Family, The: Institutions of Marriage and Family Stage Hollywood Comeback

The movie Family Business, in 1989, starring Sean Connery, Dustin Hoffman, and Matthew Broderick, as three generations of crooks in Manhattan’s Hell’s Kitchen, is by no means an exception.

Sidney Lumet’s film is just one among many family films currently on display on the big screen. Over the last several months, filmgoers have witnessed the release of Dad, another three generational comedy-drama, with Jack Lemmon, Ted Danson, and Ethan Hawke; Immediate Family, with Glenn Close and James Wood as an infertile yuppie couple, yearning to adopt the child of a working-class girl; and The Fabulous Baker Boys, a romantic triangle, focusing on the professional and intimate relationship between two brothers (embodied by the real-life siblings Jeff and Beau Bridges).

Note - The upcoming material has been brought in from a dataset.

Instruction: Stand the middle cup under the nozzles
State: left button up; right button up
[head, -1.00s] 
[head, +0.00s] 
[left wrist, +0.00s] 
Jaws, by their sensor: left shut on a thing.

The season’s surprise comedy hit was Look Who’s Talking, in which a baby’s thoughts are heard on the soundtrack. The baby, speaking in the voice of Bruce Willis, tries to help his unwed mom (Kristie Alley) find a suitable daddy (John Travolta). Olympia Dukakis, who won a supporting Oscar for playing Cher’s mother in Moonstruck, seems to be the most desirable screen mother at the moment, playing variations of her 1987 role in both Look Who’s Talking and Dad.

Popular films and television programs can serve as useful barometers of society’s collective dreams and wishes–but also fears and nightmares. However, looking at the portrayal of the American family in popular culture, one is struck by the tremendous fluctuations in its imagery.

One may ask: What has mainstream American cinema told its varied audiences about marriage, family life, and love between parents and children What conclusions could be drawn about the importance of family life in America if one’s source of information was confined to Hollywood

Judging by the present situation, the American family seems to be experiencing something of a comeback; the nuclear family is very much in. In recent years, two of the most popular TV sitcoms have been: The Bill Cosby Show, with Bill Cosby as the ideal American father-husband, and Family Ties, featuring Michael J. Fox. And last year’s most-talked about film was Adrian Lyne’s Fatal Attraction, a romantic thriller, which probed into such issues as adultery, monogamous love, and trust–all in the context of l980s, with the threat of AIDS looming in the background.

But the family has been differentially treated by the mass media, experiencing many ups and downs. For example, in the late l960s and throughout most of the l970s, one could hardly find any films about the family. And the few movies which dealt with family life presented a negative image–the family was shown to be intellectually suffocating and emotionally stifling–in short, a traumatic experience to be avoided. In the tumultuous decade of the l960s, it looked as if the family went out of fashion, disappearing almost completely from the big screen. By contrast, twenty years later, with American society swinging to the right under the Reagan and Bush administrations, the return to more traditional values has included a major comeback for the family.

How did it happen What explains the current, obsessive interest in exploring family life Several film cycles, each conditioned by the country’s politics and ideology at the time, will be discussed and illustrated.

1. The decline of the family in the American screen, following Who’s Afraid of Virginia Woolf (1966) and The Graduate (1967).

2. The replacement of family movies with action-adventure films, celebrating male camaraderie and male heroism, such as Butch Cassidy and the Sundance Kid (l969); The French Connection (l971); The Sting (l973).

3.The gradual return of the family in Steven Spielberg’s blocbusters (Jaws, Close Encounters of the Third Kind, E.T.), most of which were set in suburbia and dealt with threats to stable family life.

4. The family in movies of the late l970s and early l980s, in which most portrayals were critical and depicted troubled families, or families in a state of turmoil, as two blockbusters and Oscar-winning films, Kramer vs. Kramer (1979) and Ordinary People (1980), demonstrated.

5. The current trend, first exhibited on television, then in feature films, whose ideological values have been quite conservative and traditional. Most of these films have cherished the unity of the nuclear family at all costs, even at the expense of personal fulfillment. Fatal Attraction and Someone to Watch Over Me (1987) condemned adultery and extramarital affairs for the sake of preserving the unity of the nuclear family.

The immense success of the recent Oscar-winning Rain Man (1988), could also be attributed to its ideological message about mainstream family values. In this case, the rediscovery of love between two brothers: one, an autistic savant (Dustin Hoffman), the other, a young hustler (Tom Cruise), a fast-talking car salesman. At first, he wants to rob his older brother of the inheritance his father has left, for which purpose he kidnaps him from an institution. However, gradually he gets to know his brother, of whose existence he has been completely ignorant, and both realize that they not only love but also need each other.

Though different in style (a comedy) and genre (a road movie), Rain Man endorses similar values as those of Fatal Attraction: a desire to uphold stability and the unity of the nuclear family. And this summer’s comedy hit, Parenthood, starring Steve Martin, presented a cheerful, optimistic view of intimate family life–not unlike Moonstruck, featuring Cher’s 1987 Oscar-winning performance.